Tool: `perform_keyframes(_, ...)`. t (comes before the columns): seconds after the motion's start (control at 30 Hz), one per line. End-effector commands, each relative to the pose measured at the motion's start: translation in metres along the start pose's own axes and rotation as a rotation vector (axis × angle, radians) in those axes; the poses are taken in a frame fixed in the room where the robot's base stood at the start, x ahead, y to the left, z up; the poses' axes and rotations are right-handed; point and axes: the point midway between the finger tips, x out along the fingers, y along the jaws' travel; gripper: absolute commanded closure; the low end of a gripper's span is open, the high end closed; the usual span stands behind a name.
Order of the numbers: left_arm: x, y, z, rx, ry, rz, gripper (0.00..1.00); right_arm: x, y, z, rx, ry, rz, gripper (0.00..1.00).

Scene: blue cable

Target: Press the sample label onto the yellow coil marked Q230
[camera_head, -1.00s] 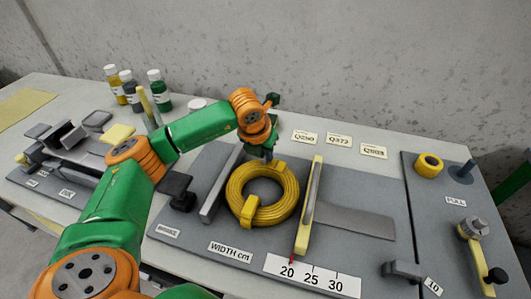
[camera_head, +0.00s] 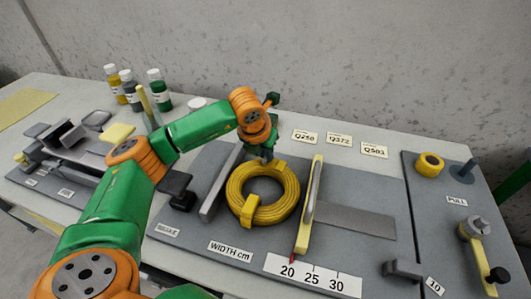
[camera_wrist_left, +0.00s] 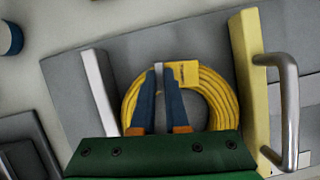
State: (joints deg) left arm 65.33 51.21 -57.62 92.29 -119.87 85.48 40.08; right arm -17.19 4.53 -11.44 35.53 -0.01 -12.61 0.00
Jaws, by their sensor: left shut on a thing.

| Aim |
Pictures are excluded; copy all other data exactly as shown.

| Task response |
Tool: `perform_keyframes(_, ...)`. t (comes before the columns): seconds after the motion's start (control at 30 Hz), one per line. End-effector commands, each relative to the pose measured at the motion's start: translation in metres along the start pose's own axes and rotation as a rotation vector (axis × angle, radians) in those axes; the poses are taken in a frame fixed in the room where the robot's base stood at the start, x ahead, y to the left, z up; the poses' axes and rotations are right-handed; point and axes: the point midway between the finger tips, x out along the fingers, y along the jaws' travel; gripper: absolute commanded closure; the low end of a gripper's span is open, the high end closed; the usual span stands behind a name.
Order of the numbers: left_arm: x, y, z, rx, ry, rz, gripper (0.00..1.00); right_arm: x, y, z, rx, ry, rz, gripper (0.00..1.00).

Scene: blue cable

Target: Press the sample label onto the yellow coil marked Q230
[camera_head, -1.00s] 
[camera_head, +0.00s] 
[camera_wrist_left, +0.00s] 
State: (joints deg) left arm 65.33 51.21 -57.62 92.29 -119.87 85.48 40.08; right arm -17.19 4.53 -11.44 35.53 -0.01 -12.61 0.00
Jaws, by their sensor: left shut on a thing.

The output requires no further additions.